--- WORKING DATA ---

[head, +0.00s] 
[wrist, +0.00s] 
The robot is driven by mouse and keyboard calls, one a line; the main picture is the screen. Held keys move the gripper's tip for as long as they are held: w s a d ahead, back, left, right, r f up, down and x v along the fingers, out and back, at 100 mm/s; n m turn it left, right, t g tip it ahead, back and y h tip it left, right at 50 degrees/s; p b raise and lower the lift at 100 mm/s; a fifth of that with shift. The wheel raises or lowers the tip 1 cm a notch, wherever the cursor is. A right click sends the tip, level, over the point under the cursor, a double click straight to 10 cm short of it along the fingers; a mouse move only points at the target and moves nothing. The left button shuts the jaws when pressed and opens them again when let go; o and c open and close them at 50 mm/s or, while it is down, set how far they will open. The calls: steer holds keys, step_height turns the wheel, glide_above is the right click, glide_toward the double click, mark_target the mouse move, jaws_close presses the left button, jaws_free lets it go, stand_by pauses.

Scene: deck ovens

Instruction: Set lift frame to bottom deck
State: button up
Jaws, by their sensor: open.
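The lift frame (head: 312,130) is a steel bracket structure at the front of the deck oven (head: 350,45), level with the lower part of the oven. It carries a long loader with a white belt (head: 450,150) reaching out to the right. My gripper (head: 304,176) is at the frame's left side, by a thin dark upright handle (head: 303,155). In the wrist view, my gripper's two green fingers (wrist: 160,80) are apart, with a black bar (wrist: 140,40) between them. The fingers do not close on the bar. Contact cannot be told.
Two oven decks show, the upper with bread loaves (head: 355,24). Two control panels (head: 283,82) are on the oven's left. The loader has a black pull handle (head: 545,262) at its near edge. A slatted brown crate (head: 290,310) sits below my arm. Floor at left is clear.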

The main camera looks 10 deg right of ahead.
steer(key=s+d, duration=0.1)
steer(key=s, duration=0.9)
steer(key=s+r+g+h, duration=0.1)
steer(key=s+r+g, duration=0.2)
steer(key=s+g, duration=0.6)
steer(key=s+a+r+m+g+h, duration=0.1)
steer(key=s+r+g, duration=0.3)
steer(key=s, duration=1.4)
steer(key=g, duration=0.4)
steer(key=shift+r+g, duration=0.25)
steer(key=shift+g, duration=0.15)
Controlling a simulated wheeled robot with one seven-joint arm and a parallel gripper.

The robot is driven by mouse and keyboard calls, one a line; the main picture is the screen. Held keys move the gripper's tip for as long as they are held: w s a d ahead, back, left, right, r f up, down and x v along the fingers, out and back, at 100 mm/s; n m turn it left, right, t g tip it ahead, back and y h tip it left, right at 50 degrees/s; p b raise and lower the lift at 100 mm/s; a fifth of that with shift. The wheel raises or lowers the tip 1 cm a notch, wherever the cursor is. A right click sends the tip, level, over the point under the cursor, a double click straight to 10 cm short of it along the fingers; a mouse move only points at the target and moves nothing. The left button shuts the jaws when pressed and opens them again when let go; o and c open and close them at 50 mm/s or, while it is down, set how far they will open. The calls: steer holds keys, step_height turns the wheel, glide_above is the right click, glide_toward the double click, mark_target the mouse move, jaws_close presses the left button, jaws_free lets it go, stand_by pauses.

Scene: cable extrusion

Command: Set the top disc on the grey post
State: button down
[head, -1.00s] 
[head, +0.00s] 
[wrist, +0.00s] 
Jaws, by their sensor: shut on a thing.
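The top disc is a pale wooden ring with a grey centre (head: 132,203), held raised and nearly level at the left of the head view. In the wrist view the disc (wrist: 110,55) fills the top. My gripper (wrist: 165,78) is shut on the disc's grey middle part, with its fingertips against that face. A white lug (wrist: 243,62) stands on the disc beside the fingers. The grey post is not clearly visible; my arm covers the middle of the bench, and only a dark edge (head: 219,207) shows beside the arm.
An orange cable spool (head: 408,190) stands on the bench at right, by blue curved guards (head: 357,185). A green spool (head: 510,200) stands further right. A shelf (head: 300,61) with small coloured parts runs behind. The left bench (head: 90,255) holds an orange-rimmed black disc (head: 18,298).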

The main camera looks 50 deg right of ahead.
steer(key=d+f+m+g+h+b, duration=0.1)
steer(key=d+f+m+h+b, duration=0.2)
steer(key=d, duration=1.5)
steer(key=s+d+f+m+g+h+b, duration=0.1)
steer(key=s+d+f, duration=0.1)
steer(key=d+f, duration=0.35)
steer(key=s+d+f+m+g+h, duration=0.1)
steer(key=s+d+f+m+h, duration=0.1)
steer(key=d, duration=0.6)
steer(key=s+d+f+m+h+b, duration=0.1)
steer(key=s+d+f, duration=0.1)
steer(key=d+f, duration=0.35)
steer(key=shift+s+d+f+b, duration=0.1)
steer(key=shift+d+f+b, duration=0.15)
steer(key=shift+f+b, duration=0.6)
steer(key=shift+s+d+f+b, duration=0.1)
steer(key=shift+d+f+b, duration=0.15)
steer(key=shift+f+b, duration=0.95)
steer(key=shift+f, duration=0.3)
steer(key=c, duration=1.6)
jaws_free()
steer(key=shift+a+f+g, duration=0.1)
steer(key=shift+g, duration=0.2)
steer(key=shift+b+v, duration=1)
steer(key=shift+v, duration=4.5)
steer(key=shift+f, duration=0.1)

---
--- WORKING DATA ---

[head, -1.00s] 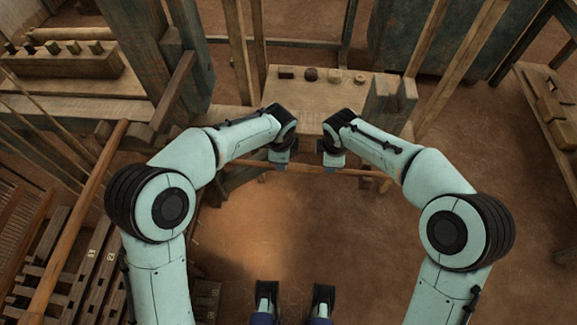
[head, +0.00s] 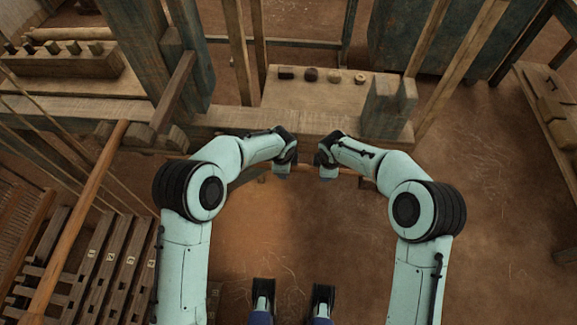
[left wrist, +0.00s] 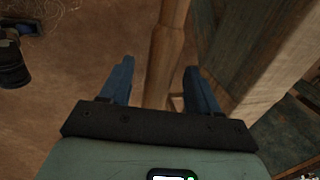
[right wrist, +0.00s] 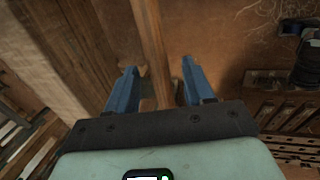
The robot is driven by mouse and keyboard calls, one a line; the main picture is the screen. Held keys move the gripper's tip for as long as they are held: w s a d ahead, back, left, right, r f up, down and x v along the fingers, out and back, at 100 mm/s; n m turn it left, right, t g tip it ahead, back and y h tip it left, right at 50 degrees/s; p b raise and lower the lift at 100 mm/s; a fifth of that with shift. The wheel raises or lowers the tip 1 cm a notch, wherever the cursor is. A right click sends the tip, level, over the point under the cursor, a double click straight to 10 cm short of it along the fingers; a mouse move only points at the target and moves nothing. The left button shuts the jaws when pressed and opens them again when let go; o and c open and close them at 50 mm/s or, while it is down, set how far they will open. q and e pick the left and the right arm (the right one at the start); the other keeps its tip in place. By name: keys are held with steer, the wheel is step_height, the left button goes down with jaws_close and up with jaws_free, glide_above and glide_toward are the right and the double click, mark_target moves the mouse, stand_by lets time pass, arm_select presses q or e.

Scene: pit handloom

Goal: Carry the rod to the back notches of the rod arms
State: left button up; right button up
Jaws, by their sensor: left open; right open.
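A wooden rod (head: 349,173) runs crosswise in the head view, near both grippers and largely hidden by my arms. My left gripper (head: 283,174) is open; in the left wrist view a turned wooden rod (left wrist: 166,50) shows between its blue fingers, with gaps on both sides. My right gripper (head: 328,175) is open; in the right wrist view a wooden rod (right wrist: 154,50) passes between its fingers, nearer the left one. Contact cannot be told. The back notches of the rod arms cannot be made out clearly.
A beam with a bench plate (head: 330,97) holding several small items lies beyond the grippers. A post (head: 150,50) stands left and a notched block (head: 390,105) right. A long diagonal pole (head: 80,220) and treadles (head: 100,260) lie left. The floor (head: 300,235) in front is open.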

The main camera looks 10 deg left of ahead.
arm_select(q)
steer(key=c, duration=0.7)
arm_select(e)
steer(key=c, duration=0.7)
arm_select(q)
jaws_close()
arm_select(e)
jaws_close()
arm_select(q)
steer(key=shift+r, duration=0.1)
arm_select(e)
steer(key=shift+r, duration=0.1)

---
--- WORKING DATA ---

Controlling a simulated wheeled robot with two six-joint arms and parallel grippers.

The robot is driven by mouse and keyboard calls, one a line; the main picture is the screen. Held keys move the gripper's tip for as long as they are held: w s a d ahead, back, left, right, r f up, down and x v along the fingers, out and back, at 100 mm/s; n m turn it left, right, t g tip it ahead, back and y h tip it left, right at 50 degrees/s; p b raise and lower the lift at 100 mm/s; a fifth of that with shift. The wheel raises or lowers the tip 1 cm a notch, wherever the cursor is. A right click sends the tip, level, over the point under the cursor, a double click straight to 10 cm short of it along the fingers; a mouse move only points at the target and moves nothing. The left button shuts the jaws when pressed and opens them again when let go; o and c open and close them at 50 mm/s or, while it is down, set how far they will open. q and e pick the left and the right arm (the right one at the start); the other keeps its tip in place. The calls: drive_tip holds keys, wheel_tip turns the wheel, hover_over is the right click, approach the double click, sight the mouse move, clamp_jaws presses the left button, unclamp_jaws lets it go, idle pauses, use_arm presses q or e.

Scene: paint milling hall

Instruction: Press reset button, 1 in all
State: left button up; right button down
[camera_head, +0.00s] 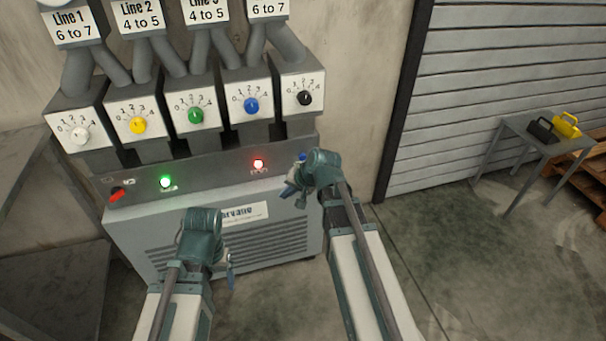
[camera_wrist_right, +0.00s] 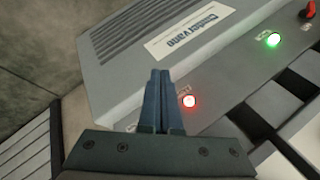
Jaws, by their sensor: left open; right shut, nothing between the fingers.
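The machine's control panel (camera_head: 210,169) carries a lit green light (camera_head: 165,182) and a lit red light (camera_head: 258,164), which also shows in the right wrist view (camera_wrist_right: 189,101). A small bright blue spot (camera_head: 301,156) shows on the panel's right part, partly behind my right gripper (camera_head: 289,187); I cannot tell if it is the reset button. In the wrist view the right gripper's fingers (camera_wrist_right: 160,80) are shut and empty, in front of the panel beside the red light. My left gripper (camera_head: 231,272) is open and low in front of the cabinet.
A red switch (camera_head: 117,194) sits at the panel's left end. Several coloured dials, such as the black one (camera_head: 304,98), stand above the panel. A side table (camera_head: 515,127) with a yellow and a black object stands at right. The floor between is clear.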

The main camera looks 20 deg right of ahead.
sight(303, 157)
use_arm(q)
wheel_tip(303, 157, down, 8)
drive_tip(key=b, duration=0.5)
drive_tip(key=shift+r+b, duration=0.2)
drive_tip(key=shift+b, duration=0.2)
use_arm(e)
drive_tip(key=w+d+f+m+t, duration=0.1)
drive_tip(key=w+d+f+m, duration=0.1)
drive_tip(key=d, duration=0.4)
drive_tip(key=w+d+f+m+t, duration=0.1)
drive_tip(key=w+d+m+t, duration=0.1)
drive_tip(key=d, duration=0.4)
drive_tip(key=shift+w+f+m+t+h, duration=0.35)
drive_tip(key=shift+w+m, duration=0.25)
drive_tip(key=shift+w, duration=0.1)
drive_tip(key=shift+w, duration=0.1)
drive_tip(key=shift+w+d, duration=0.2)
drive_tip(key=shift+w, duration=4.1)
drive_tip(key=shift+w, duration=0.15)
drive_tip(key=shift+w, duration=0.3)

---

SHORT EXERCISE:
From the data above, gather every line that includes the word "Controlling".

RESPONSE:
Controlling a simulated wheeled robot with one seven-joint arm and a parallel gripper.
Controlling a simulated wheeled robot with two six-joint arms and parallel grippers.

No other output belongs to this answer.